DATA:
----------

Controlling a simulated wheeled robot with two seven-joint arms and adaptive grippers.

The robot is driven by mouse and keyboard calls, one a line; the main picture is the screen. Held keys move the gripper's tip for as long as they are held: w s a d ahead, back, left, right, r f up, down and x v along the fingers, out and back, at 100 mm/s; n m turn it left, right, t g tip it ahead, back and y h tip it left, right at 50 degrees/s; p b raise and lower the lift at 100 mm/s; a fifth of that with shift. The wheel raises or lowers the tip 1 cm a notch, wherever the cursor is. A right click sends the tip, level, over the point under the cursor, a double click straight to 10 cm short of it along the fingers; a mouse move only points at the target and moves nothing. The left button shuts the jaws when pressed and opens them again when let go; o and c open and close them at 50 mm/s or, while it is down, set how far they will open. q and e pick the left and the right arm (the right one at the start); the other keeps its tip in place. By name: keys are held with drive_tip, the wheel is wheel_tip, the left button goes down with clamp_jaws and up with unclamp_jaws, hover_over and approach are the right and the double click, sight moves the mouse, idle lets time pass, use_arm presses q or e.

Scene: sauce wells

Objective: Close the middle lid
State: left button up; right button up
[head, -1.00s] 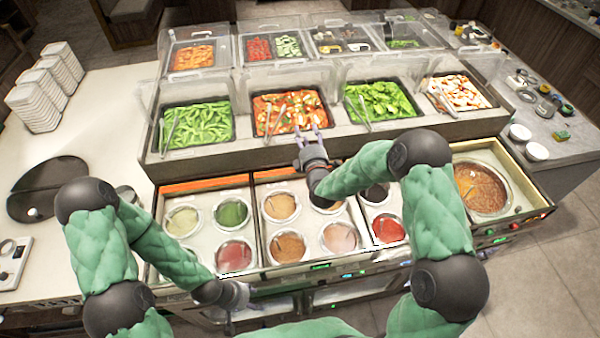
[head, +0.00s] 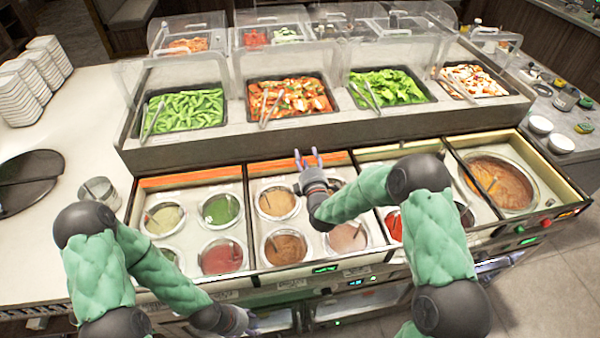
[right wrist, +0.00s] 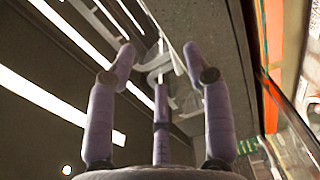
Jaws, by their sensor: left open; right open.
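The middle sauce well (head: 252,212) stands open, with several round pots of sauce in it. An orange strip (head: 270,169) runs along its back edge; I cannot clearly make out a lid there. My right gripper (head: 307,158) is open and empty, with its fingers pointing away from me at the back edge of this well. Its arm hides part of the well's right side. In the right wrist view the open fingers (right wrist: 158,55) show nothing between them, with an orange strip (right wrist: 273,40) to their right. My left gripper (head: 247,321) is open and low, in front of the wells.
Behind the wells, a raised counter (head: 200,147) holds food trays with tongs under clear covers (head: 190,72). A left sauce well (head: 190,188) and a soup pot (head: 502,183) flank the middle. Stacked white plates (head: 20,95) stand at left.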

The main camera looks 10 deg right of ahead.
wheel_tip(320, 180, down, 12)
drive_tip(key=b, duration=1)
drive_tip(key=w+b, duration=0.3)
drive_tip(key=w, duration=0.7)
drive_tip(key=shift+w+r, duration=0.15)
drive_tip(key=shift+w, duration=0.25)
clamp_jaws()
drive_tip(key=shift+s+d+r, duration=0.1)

----------

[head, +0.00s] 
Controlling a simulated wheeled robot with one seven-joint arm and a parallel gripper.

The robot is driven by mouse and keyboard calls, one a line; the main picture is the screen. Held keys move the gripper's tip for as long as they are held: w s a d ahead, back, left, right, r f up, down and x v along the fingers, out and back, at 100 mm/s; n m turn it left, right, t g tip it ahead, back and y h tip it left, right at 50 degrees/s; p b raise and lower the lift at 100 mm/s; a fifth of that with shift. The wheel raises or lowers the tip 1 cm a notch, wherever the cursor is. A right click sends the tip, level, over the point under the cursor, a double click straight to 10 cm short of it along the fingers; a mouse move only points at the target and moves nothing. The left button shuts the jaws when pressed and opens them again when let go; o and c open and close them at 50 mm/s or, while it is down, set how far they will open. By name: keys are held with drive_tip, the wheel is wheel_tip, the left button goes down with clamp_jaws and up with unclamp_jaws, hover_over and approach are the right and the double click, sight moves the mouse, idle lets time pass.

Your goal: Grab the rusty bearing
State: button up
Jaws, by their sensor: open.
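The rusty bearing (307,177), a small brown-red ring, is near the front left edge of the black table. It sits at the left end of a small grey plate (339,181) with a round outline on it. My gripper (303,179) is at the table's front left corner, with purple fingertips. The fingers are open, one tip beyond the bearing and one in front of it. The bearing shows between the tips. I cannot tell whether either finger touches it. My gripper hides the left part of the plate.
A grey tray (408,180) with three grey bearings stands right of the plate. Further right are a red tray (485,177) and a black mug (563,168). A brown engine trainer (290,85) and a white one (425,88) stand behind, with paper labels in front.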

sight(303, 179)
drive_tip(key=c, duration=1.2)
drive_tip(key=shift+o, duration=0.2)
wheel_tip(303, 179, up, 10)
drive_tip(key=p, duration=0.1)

----------

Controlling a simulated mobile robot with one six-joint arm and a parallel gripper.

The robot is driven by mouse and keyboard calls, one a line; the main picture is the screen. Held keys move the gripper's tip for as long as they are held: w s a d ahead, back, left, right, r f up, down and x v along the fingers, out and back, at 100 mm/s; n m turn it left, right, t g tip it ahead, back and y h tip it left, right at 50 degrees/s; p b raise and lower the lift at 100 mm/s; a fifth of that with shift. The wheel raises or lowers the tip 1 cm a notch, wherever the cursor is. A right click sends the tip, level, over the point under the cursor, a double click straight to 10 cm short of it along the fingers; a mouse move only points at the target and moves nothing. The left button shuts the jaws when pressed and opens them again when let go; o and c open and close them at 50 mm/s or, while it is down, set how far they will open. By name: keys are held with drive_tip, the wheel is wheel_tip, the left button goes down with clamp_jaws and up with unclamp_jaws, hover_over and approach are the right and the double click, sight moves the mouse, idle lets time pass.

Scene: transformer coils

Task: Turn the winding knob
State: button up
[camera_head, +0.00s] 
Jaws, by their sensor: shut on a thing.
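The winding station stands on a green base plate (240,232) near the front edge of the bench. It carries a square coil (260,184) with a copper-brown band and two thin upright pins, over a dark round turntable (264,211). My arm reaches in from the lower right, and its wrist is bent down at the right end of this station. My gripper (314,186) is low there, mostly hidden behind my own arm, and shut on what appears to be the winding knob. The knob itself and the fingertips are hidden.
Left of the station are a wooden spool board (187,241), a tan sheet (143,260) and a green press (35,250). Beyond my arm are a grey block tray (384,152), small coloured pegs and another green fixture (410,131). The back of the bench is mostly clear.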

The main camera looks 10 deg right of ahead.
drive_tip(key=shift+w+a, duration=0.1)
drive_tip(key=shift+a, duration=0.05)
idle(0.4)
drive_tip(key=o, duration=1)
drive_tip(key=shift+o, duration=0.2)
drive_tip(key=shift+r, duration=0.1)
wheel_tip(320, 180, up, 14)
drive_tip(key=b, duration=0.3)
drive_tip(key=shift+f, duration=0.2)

----------

AIM OF THE EXERCISE: Answer with one number only: how many lines above contain the word "seven".

SOLUTION TO THIS PROBLEM: 2